Die mit hoher Servounterstützung arbeitende Lenkung verleiht dem Allradler etwas Leichtfüßiges in der City und lässt den 1,7-Tonner dennoch – hinreichend präzise rückmeldend – verhältnismäßig behände um Windungen flitzen.

Außerdem präsentiert sich der Sechszylinder wirkungsvoll gedämmt und murmelt selbst unter voller Ausnutzung des Drehzahlbandes nur leise vor sich hin. Das Aggregat entwickelt seine Kraft eher turbountypisch linear und presst die Insassen mit sanfter Gewalt in die elektrisch verstellbaren Fauteuils.

Chronik:

1992:Der Renault Safrane wird als Nachfolger des R25 auf den französischen Markt gebracht
1993:Die obere Mittelklasse wird in Deutschland eingeführt
1996:Ein Facelift hält den Safrane attraktiv – gleichzeitig entfällt der Biturbo
1999:Der PRV-Sechszylinder mit 90 Grad-Zylinderbankwinkel wird durch eine Neuentwicklung mit Vierventil-Kopf ersetzt
2000:Die Baureihe Safrane läuft nach acht Jahren aus

Je nach einstigem Geschmack des Erstbesitzers können auch die Hinterbänkler ihr Mobiliar per Knopfdruck und Elektromotor verrücken – dieses seltene Extra passt zu dem perfekt als Allerweltauto getarnten Sonderling. Ein ganz besonderes Detail dürfte seinen Eignern außerdem ins Auge fallen und verströmt einen Hauch von Sportsgeist: Der Tachometer reicht bis 280 km/h.

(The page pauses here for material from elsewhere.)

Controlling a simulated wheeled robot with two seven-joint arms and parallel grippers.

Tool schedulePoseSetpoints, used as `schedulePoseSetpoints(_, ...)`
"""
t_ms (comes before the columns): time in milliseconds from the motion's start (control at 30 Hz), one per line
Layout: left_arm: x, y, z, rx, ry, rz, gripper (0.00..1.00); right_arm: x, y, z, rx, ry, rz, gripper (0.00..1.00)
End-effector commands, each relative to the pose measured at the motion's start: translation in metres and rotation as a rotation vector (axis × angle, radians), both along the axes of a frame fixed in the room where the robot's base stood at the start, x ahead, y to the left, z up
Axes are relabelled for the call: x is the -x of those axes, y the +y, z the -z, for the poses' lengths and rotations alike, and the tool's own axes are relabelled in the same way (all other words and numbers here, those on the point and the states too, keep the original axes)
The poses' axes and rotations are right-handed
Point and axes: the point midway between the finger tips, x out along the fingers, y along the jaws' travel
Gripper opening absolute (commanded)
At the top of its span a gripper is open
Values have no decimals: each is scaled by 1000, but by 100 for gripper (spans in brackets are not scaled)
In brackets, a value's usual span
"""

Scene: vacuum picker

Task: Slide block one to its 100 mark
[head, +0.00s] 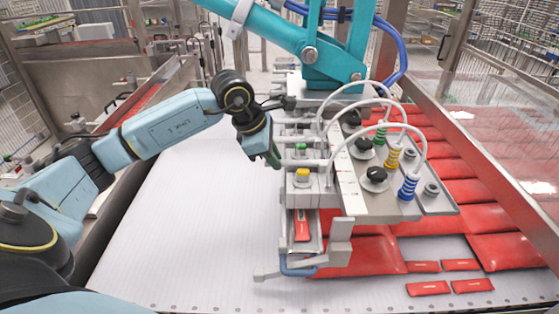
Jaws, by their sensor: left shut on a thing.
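Several metal slide blocks sit in a row beside the picker's scale plate (346,190). The nearest block (303,191) has a yellow top, and a block behind it (301,149) has a green top. My left gripper (272,160) points down at the left side of the row, close to the yellow-topped and green-topped blocks. It is shut on a small part there, which the fingers mostly hide. I cannot tell which block this part belongs to. The scale marks are too small to read. My right gripper is not in view.
A teal arm (340,48) holds the picker from above. Black knobs (373,176) and white hoses (408,129) crowd its right side. Red packets (352,258) lie beneath and to the right. The white belt (190,220) at left is clear.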

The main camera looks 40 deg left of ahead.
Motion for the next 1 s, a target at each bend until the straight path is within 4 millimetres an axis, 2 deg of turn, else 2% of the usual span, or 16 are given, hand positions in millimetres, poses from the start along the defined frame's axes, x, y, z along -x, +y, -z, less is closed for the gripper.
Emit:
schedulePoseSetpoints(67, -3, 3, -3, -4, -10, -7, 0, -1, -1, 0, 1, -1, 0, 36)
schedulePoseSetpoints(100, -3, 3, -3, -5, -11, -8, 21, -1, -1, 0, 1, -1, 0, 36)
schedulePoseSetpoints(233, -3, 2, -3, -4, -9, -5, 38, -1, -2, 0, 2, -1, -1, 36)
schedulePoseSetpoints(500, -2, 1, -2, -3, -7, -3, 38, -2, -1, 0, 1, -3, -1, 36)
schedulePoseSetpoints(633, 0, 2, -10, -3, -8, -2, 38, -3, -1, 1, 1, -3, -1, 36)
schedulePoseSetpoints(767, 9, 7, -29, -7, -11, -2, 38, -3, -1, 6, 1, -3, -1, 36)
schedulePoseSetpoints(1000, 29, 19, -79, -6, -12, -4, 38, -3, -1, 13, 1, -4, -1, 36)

In den Genuss eines gut erhaltenen V6-Safranes kommt man übrigens schon für weniger als 5.000 Euro. Wer unbedingt den Biturbo haben möchte, sollte einen höheren vierstelligen oder moderaten fünfstelligen Betrag einplanen. Dann ist neben dem Geld allerdings auch etwas Geduld gefragt, denn manchmal taucht wochenlang kein entsprechendes Modell in den einschlägigen KFZ-Börsen auf. Das macht die Suche umso spannender.

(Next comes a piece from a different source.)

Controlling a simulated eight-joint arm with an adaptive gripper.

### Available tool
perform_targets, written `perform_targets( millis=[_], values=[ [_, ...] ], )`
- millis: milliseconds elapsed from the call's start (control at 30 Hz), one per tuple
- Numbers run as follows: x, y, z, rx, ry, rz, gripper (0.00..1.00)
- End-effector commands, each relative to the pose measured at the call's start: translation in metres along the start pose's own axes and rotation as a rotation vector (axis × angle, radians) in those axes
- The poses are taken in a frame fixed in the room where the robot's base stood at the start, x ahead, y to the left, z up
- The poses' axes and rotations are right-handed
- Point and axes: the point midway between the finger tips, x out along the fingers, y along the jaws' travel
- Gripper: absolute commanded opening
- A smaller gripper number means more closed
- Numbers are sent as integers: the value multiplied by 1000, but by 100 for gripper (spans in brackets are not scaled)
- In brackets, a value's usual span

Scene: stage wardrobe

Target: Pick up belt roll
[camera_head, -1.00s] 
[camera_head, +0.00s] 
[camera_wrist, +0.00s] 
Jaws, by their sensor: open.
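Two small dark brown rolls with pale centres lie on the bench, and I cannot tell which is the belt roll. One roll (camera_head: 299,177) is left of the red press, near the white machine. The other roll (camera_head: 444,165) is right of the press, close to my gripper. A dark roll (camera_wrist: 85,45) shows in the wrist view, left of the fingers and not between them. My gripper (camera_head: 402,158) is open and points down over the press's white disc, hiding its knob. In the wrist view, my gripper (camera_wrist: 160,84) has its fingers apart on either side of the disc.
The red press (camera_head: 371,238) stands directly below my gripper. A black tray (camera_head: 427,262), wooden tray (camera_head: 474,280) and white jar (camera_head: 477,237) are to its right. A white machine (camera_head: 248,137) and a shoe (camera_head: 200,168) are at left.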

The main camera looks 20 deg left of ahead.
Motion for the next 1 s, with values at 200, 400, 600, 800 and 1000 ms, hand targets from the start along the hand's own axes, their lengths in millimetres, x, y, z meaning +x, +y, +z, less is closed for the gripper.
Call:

Technische Daten: Länge: 4,77 Meter, Breite: 1,82 Meter, Höhe: 1,45 Meter, Radstand: 2,76 Meter. Motor: 3,0-l-V6-Ottomotor mit 90 Grad-Zylinderbankwinkel und doppelter Turboaufladung, 193 kW/263 PS, maximales Drehmoment: 363 Nm bei 2.500 U/min, Beschleunigung: 0 - 100 km/h in 7,2 Sek., Vmax 250 km/h. Ehemaliger Neupreis (1992):  ab 96.500 DM.